Until Dawn: One of the best written horror games and well worth playing this Halloween
As Halloween approaches, Ed Smith discusses one of the surprise hits of 2015.
When I played Heavy Rain back in 2010, there were a few occasions when, due to screw ups on my behalf, central characters died. Heavy Rain promised that no matter what happened the story would morph to fit the player's actions – if someone was killed, no matter how important they were, the story would bend to fit around it and every play through, even if it ended in tragedy, was valid. As it turned out, that was nonsense.
There were no pop-ups or written messages telling me that since FBI agent Norman Jayden had died in my game, I had ruined the story, but everything about the game from the way characters looked and spoke, to the many plot threads that were left hanging after his death, tacitly informed me that I had blown it. Heavy Rain punished me for letting characters die. It said it wouldn't, but in dozens of implicit ways, it let me know it was disappointed.
Until Dawn, from Supermassive Games, isn't like that. I consider it a small miracle of video game writing that, even if everyone in the game dies, it still feels like the proper, unspoiled story. It works because it's a slasher – when a group of good-looking teenagers goes to an isolated cabin in the woods you expect people will die.
So when someone dies in Until Dawn it feels absolutely right, whereas Heavy Rain gave me this pit-of-the-stomach feeling of guilt. Despite its accommodating pretence, I knew there was a correct and incorrect way to play. When someone dies in Until Dawn, I just feel like "well, yeah, of course." Instead of a slap on the wrist, it's an inflection on the story. In murder mysteries like Heavy Rain, the FBI agent never gets killed. But in slasher movies like Until Dawn, this is what happens.
It's Until Dawn's smartest move. Heavy Rain director David Cage tries to copy movies, but he's influenced largely by the kind of genre flicks where everything is neatly tied up in the end. Fahrenheit is a Matrix-esque adventure, Heavy Rain's a thriller, and Beyond: Two Souls is a teen/superhero film. Rather than the chaos and probable bleakness that comes from letting the player control who lives and who dies, these are the sorts of stories where everything proceeds – to a certain extent – safely. You know who's supposed to win and who's supposed to lose. If your interactions get in the way of that, you can't help feeling like you've messed it up.
In slashers though, anything goes. There's always the horny one who dies first and the sensible woman who'll probably make it, but it's much more of a crap shoot. Drew Barrymore dies in Scream. Samuel L. Jackson is killed in Deep Blue Sea. Any of the characters in slasher films can die and it doesn't feel jarring. Until Dawn works for the same reason. When you make a mistake it doesn't feel like a mistake – in fact, it isn't a mistake. Repurposed this way, slashers are exactly the right kind of genre to suit video games' inherent unpredictably.
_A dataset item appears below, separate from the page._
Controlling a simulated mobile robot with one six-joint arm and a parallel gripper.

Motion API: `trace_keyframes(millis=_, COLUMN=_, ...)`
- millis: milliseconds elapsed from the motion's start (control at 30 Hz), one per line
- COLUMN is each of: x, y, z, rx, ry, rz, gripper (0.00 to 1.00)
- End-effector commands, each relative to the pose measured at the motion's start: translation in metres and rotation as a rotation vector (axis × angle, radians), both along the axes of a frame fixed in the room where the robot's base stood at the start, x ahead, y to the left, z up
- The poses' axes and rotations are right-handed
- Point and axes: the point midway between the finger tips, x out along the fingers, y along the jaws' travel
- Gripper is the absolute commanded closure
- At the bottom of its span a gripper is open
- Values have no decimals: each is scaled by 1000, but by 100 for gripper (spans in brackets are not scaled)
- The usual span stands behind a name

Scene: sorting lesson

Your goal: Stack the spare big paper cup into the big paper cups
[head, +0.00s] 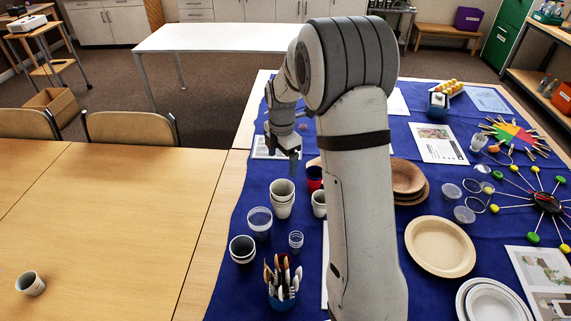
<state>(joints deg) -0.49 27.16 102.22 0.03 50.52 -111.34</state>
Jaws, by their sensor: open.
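A stack of white paper cups (282,207) stands upright on the blue cloth, left of my arm. Another pale cup (318,204) stands close to its right, partly hidden by my arm. A lone pale paper cup (30,286) stands on the bare wooden table at the far left, apart from the others. Another pale cup or stack (242,254) with a dark inside stands nearer on the cloth. I cannot tell for sure which cup is the spare big one. My gripper (290,163) points down above the cloth, beyond the cup stack, open with nothing visible in it.
Clear plastic cups (260,222), a smaller clear cup (296,241), a cutlery holder (282,297) and a red cup (314,178) crowd around the stack. Bowls (408,180) and plates (440,247) lie right of my arm. The left wooden table (110,220) is mostly clear.

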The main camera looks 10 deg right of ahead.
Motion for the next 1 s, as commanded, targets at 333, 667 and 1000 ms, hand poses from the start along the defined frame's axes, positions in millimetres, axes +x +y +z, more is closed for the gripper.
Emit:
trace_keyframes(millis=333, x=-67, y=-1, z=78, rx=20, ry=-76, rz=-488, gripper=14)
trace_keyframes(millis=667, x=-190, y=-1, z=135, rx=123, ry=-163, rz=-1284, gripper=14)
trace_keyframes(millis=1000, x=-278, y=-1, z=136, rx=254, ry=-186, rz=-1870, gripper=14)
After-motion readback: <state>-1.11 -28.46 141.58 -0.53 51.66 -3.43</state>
[Character spoilers for Until Dawn follow]
Until Dawn also gives us Mike, one of the best video games characters in years. Brett Dalton's performance is fantastic. He manages to make Mike seem at once insufferable but loveable; imperilled but light-hearted; funny but serious; capable but clumsy. He's not exactly Faust, but Mike is nuanced and multi-faceted in a way video game characters rarely are - he's more than just a cool outfit, a trademark weapon and a job description. He starts out the unbearable, inevitable jock, doomed to be killed in the first half hour after heading into the woods for some nookie, but becomes the game's hero, heart and comic relief.
He constantly surprises you too. Despite the many, many instances where Mike can die, he always pulls through, and celebrates his survival with a bashful smirk. He has this endearing curiosity about everything that happens in Until Dawn, making him one of the few video game characters who I genuinely want to spend time with. And most importantly, he has an arc – he's not the same character at the end of the game as he is at the beginning. After cracking gay jokes to Matt and Emily at the start, Mike quickly develops into a mature, practical and likeable guy.
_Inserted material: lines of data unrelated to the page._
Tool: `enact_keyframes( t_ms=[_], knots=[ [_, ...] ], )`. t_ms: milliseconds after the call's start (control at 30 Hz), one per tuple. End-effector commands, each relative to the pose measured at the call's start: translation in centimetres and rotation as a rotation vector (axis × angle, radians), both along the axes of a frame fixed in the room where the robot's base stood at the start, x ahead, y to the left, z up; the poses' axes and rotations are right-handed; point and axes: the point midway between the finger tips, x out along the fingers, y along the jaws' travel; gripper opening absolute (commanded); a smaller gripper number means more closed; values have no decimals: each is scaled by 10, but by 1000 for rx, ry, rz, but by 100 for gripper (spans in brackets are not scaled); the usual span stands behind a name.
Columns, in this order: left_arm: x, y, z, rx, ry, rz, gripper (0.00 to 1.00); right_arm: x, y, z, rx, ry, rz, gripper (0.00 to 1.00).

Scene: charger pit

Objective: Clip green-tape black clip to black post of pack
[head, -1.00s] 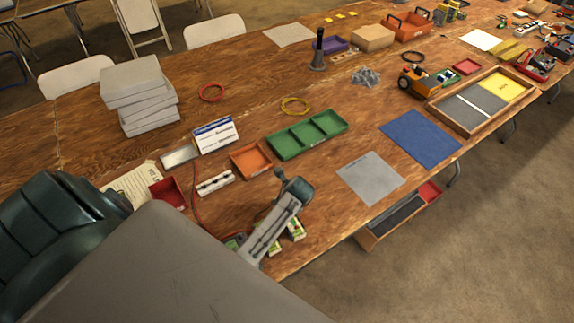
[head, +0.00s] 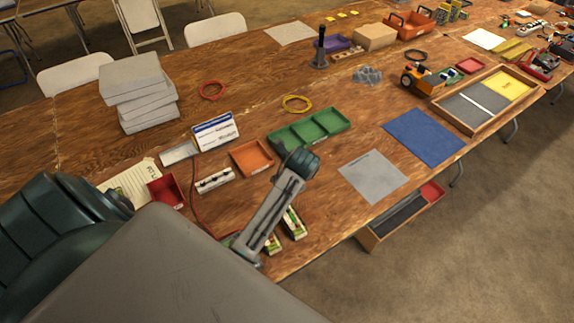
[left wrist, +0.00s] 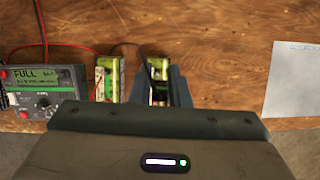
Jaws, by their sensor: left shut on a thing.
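In the left wrist view my left gripper (left wrist: 163,94) is shut on the black clip, which is mostly hidden between the fingers. A black lead (left wrist: 145,66) runs down to it. The fingers are over a green and white pack (left wrist: 158,66); I cannot tell whether the clip touches its post. A second pack (left wrist: 108,78) stands just left, with a red lead near its top. In the head view, packs (head: 293,224) show beside my left forearm, and the gripper is hidden. The green tape cannot be made out. My right gripper is not in view.
A meter reading FULL (left wrist: 42,88) sits left of the packs. A grey mat (head: 373,177), an orange tray (head: 251,158) and a green tray (head: 310,130) lie farther off. Bare table lies right of the packs.

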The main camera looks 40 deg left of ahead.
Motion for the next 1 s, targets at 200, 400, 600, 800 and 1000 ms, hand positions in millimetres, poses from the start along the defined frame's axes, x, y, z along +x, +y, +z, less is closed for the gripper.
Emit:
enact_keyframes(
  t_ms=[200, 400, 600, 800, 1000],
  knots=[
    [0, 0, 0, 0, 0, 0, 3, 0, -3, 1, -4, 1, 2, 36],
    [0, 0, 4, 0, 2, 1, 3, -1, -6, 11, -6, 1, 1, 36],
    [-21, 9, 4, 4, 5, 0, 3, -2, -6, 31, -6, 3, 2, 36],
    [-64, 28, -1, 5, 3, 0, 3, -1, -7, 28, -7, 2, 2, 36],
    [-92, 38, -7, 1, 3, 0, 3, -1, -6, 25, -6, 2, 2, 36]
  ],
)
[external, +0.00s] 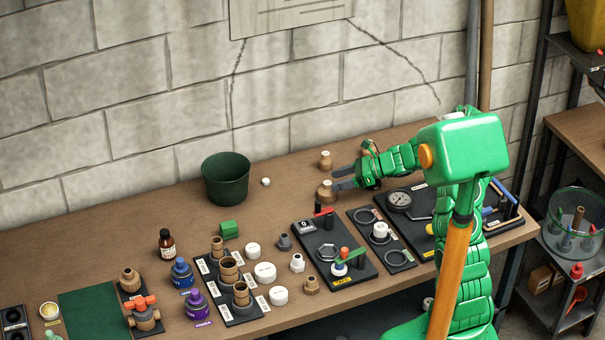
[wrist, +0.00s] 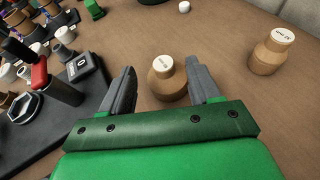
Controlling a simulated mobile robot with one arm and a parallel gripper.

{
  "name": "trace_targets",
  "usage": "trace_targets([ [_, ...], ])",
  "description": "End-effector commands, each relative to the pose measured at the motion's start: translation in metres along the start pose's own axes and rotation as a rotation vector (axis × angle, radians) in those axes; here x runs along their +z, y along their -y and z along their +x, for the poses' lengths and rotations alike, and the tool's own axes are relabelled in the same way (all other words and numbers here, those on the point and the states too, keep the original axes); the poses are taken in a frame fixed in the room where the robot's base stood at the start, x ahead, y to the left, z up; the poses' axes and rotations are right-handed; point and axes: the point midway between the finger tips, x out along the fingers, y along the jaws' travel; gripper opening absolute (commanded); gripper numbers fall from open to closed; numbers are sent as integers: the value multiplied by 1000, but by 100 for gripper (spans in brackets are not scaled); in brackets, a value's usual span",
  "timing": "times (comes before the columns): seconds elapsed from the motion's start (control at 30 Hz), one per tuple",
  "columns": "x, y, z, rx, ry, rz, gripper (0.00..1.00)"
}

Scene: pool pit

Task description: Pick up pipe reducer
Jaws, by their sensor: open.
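A tan pipe reducer (wrist: 168,84), wide at the bottom with a narrow neck and a pale labelled top, stands upright between the fingers of my gripper (wrist: 161,68) in the wrist view. The fingers are open, one on each side, and no grip on it shows. In the external view the same reducer (external: 326,191) stands at the tips of my gripper (external: 338,179). A second, similar tan reducer (wrist: 271,52) stands apart to the right in the wrist view; it is behind the first in the external view (external: 325,160).
A black panel with a red-handled valve (wrist: 50,82) is close to the left finger. A dark green pot (external: 226,178) and a small white piece (external: 266,182) stand toward the wall. A gauge board (external: 422,204) lies beneath my arm. Bare wood surrounds the two reducers.

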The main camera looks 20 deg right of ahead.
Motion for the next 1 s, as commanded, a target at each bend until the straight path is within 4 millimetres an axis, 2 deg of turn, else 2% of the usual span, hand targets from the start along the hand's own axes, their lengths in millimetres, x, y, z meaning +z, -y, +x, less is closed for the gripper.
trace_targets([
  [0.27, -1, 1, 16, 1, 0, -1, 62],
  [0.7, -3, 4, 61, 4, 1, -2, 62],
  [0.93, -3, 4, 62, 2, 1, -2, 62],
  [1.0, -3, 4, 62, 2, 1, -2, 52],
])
Video game writing is in a sorry state. Aside from developing new superpowers and maybe a few scars, even across several sequels, characters barely change. But Mike undergoes a transformation. You feel very differently about him once the credits roll.
For me, he's up there with Joel from The Last of Us – in fact, he's even better. Joel also has the rare honour of being a character in a video game for whom you genuinely feel, and who changes and develops as the story goes on, but I always get a sense of smugness and knowing from The Last of Us's writers. That game's largely written around Joel, and seems determined to point out and unpack his psychology. It's a noble effort, but heavy-handed. Mike on the other hand develops very naturally. He doesn't have many big character moments, where it's explicit that the writers are trying to define him, but he's still thoroughly characterised.
Its source material, the slasher genre, isn't synonymous with quality writing, but Until Dawn uses it terrifically. I've not played a game that feels more honest to the idea of branching narrative, nor have I enjoyed the company of a character more than Mike Munroe.